| Task brief |
Quote exactly the lines spanning from the top of the data below to the line that contains "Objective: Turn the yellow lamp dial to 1", including both.

| Data shown |
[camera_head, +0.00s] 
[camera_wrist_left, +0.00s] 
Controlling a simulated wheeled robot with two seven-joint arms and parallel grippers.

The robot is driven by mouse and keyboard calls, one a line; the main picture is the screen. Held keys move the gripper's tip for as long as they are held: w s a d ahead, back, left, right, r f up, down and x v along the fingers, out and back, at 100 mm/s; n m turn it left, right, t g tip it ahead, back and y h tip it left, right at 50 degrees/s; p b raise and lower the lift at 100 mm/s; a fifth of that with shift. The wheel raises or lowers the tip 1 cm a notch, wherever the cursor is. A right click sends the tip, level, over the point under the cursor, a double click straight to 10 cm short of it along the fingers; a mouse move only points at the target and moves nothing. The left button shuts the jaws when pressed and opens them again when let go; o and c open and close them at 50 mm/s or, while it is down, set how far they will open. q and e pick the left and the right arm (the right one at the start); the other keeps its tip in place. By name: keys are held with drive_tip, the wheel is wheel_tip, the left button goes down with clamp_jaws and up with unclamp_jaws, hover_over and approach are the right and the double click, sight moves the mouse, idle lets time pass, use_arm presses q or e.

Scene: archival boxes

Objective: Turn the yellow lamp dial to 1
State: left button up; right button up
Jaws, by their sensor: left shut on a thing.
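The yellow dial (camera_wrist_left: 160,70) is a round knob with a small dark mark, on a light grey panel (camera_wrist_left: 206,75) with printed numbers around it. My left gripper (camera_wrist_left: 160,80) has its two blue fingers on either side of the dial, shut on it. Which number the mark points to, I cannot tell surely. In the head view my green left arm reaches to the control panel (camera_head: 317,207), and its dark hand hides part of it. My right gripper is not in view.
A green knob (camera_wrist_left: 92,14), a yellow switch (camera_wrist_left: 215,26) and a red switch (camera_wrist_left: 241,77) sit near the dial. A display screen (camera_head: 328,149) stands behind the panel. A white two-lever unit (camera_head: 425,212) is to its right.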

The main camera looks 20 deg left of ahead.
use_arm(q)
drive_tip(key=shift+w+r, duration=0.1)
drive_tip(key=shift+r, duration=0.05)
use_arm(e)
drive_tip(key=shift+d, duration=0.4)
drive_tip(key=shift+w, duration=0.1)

| Task answer |
[camera_head, +0.00s] 
[camera_wrist_left, +0.00s] 
Controlling a simulated wheeled robot with two seven-joint arms and parallel grippers.

The robot is driven by mouse and keyboard calls, one a line; the main picture is the screen. Held keys move the gripper's tip for as long as they are held: w s a d ahead, back, left, right, r f up, down and x v along the fingers, out and back, at 100 mm/s; n m turn it left, right, t g tip it ahead, back and y h tip it left, right at 50 degrees/s; p b raise and lower the lift at 100 mm/s; a fifth of that with shift. The wheel raises or lowers the tip 1 cm a notch, wherever the cursor is. A right click sends the tip, level, over the point under the cursor, a double click straight to 10 cm short of it along the fingers; a mouse move only points at the target and moves nothing. The left button shuts the jaws when pressed and opens them again when let go; o and c open and close them at 50 mm/s or, while it is down, set how far they will open. q and e pick the left and the right arm (the right one at the start); the other keeps its tip in place. By name: keys are held with drive_tip, the wheel is wheel_tip, the left button goes down with clamp_jaws and up with unclamp_jaws, hover_over and approach are the right and the double click, sight moves the mouse, idle lets time pass, use_arm presses q or e.

Scene: archival boxes

Objective: Turn the yellow lamp dial to 1

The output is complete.